> **Rows from a robot dataset**

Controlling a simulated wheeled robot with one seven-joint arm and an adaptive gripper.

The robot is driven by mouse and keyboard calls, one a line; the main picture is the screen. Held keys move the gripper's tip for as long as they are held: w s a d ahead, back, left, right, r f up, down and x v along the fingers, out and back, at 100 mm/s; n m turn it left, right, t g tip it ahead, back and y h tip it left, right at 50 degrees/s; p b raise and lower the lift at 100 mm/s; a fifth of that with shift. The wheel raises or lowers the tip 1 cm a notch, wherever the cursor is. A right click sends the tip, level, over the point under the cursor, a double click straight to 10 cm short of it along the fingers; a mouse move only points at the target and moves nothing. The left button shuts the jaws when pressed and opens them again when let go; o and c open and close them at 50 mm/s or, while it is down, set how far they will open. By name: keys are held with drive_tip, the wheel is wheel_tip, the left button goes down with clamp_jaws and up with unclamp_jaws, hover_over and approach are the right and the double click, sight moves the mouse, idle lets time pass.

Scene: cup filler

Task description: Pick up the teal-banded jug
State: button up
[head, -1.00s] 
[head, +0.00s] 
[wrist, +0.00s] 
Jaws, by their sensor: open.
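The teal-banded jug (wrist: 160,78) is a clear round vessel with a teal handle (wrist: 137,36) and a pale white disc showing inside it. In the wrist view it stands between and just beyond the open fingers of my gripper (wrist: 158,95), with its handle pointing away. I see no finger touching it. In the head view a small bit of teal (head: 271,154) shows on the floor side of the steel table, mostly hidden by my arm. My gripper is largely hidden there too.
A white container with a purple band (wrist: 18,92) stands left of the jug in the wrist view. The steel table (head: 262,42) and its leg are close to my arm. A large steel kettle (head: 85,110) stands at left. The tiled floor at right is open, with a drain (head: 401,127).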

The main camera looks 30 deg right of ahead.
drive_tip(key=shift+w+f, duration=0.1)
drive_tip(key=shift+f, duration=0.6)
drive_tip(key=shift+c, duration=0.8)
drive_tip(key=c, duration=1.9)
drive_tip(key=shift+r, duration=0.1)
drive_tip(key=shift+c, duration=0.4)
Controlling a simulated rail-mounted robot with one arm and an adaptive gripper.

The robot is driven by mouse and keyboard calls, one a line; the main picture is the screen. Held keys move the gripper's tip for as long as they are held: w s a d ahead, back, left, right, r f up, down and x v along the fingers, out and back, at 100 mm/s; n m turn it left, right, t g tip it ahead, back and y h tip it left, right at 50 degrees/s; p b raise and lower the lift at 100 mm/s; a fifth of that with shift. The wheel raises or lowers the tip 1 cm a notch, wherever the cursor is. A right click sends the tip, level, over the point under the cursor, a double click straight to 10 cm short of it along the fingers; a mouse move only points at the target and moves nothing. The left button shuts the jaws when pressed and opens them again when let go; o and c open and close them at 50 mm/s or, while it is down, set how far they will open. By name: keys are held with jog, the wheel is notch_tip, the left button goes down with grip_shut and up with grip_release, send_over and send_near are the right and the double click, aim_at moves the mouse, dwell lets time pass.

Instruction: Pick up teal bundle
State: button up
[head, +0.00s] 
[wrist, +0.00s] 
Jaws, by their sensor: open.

> **GOAL OF THE EXERCISE**
Reply with one number only: how many lines of the listing hold "simulated"?

> **THE SOLUTION**
2